-- Start of AVAILABLE DATA --

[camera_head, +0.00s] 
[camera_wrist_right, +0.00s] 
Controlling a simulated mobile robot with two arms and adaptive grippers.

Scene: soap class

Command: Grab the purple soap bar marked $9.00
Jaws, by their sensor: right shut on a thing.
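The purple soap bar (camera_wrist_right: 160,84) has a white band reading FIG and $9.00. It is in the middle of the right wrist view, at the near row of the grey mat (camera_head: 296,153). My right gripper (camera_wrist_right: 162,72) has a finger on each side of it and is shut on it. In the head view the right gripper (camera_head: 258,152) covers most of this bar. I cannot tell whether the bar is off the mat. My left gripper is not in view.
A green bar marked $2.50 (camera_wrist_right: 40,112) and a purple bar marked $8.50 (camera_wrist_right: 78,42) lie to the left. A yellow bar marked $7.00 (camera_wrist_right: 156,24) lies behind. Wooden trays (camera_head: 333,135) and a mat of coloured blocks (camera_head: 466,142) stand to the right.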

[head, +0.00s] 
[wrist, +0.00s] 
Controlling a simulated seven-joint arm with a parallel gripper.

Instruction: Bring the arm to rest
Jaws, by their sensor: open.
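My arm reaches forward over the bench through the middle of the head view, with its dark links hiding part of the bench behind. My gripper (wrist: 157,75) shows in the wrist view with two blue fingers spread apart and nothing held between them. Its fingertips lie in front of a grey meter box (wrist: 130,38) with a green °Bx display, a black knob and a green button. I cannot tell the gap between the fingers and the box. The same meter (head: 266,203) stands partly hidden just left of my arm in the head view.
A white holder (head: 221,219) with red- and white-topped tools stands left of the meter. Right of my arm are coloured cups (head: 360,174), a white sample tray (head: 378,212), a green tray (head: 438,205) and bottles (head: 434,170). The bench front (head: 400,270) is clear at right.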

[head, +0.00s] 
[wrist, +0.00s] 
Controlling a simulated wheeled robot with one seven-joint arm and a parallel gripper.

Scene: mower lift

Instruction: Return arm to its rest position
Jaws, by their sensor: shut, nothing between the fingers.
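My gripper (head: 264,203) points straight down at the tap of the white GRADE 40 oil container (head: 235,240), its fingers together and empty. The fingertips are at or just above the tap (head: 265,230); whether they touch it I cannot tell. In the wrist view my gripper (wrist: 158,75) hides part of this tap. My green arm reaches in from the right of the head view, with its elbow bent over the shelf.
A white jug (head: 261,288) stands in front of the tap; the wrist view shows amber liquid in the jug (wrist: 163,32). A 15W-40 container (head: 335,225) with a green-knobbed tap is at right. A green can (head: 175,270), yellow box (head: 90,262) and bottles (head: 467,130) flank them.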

-- End of AVAILABLE DATA --

### WHAT YOU ARE ASKED TO DO
Copy the records above exactly, beginning at the line that contains "Controlling a simulated wheeled" and stopping after the line that contains "Instruction: Return arm to its rest position".

### FULL ANSWER
Controlling a simulated wheeled robot with one seven-joint arm and a parallel gripper.

Scene: mower lift

Instruction: Return arm to its rest position

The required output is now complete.